REQUIRED TASK>
Exactly as given, write out the lines from the one containing "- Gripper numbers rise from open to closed" through the end of the listing, with both ends included and nothing else.

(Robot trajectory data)
- - - -
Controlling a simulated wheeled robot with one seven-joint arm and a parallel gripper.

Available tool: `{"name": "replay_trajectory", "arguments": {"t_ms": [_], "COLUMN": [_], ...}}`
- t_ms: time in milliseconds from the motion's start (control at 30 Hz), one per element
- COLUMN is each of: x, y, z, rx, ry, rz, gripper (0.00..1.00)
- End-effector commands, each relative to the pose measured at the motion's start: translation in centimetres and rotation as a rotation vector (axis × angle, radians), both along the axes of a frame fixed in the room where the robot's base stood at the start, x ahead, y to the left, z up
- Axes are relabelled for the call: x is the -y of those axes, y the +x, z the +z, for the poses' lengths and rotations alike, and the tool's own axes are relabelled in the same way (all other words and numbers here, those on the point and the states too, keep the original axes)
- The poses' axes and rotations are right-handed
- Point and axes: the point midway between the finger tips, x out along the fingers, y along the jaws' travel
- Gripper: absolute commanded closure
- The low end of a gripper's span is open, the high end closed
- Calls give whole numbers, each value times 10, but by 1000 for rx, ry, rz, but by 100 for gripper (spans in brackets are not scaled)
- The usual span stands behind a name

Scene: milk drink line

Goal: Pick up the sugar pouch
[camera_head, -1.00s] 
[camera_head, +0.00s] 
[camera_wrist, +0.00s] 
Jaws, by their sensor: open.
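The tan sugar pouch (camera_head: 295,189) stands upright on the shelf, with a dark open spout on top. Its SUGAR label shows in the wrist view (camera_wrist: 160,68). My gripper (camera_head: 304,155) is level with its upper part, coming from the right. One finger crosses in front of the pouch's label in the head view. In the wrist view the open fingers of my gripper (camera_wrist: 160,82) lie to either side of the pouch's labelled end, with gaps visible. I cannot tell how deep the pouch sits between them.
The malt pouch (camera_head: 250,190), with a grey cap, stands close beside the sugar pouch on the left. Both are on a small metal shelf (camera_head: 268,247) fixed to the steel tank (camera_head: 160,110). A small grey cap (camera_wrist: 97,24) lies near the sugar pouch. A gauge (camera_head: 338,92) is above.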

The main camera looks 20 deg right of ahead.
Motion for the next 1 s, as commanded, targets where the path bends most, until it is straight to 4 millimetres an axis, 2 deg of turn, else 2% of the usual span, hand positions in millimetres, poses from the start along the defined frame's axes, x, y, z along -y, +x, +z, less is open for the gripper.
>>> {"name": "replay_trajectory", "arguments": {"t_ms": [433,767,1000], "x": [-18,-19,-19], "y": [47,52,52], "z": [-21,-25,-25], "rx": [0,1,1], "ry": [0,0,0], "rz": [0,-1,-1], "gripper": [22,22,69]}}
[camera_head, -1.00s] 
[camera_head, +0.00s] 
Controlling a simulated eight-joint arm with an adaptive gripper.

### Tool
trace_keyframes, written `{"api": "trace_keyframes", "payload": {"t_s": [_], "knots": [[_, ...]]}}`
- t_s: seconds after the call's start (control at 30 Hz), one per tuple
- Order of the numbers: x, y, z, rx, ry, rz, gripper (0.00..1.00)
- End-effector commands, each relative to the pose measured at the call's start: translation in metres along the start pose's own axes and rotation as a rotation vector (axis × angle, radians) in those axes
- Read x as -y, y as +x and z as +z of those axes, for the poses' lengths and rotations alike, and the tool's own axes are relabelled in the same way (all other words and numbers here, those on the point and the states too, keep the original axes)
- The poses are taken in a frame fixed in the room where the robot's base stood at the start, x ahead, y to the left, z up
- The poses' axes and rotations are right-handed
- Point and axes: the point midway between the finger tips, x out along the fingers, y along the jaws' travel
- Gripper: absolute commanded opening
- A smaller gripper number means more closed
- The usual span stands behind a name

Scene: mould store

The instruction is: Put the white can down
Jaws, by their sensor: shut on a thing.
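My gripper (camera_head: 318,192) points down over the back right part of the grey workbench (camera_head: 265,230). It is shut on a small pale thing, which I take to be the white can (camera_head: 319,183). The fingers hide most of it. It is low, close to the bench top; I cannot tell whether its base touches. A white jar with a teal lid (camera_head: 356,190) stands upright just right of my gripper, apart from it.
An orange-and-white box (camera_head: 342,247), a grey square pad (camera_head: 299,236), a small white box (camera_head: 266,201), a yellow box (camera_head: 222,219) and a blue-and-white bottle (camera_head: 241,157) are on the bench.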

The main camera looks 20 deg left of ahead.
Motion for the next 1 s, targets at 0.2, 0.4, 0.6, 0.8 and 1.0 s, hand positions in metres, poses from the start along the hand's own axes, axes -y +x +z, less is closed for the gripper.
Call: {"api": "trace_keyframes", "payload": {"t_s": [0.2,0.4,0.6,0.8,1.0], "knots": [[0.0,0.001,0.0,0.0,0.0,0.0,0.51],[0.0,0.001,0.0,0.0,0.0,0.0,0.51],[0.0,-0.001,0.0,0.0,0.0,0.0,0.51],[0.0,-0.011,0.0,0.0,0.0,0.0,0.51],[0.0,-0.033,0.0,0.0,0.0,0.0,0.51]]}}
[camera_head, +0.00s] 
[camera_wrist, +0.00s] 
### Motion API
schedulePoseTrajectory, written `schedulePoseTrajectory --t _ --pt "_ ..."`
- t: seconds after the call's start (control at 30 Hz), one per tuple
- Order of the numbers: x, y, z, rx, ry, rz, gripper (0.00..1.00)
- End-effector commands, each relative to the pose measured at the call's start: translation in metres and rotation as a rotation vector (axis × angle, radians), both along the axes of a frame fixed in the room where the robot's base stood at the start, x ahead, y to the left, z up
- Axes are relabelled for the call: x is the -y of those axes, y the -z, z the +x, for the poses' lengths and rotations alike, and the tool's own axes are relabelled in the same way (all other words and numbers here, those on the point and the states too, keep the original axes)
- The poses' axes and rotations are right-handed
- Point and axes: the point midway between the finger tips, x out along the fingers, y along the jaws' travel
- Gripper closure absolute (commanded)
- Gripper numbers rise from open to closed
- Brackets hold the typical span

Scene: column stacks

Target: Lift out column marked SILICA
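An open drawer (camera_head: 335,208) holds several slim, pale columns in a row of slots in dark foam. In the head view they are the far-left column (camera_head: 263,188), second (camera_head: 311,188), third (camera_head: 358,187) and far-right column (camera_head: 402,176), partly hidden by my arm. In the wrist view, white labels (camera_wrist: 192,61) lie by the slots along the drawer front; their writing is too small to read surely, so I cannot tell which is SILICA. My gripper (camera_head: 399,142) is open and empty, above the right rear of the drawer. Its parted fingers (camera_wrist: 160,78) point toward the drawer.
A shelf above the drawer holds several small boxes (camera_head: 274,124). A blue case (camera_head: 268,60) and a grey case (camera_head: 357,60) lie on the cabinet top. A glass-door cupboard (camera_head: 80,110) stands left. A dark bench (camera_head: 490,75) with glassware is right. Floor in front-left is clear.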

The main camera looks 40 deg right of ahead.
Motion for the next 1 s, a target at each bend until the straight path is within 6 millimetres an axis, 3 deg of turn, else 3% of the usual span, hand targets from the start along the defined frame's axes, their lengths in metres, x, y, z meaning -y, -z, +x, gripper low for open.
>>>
- - - -
ANSWER TO THIS EXERCISE>
- Gripper numbers rise from open to closed
- Brackets hold the typical span

Scene: column stacks

Target: Lift out column marked SILICA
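An open drawer (camera_head: 335,208) holds several slim, pale columns in a row of slots in dark foam. In the head view they are the far-left column (camera_head: 263,188), second (camera_head: 311,188), third (camera_head: 358,187) and far-right column (camera_head: 402,176), partly hidden by my arm. In the wrist view, white labels (camera_wrist: 192,61) lie by the slots along the drawer front; their writing is too small to read surely, so I cannot tell which is SILICA. My gripper (camera_head: 399,142) is open and empty, above the right rear of the drawer. Its parted fingers (camera_wrist: 160,78) point toward the drawer.
A shelf above the drawer holds several small boxes (camera_head: 274,124). A blue case (camera_head: 268,60) and a grey case (camera_head: 357,60) lie on the cabinet top. A glass-door cupboard (camera_head: 80,110) stands left. A dark bench (camera_head: 490,75) with glassware is right. Floor in front-left is clear.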

The main camera looks 40 deg right of ahead.
Motion for the next 1 s, a target at each bend until the straight path is within 6 millimetres an axis, 3 deg of turn, else 3% of the usual span, hand targets from the start along the defined frame's axes, their lengths in metres, x, y, z meaning -y, -z, +x, gripper low for open.
>>>

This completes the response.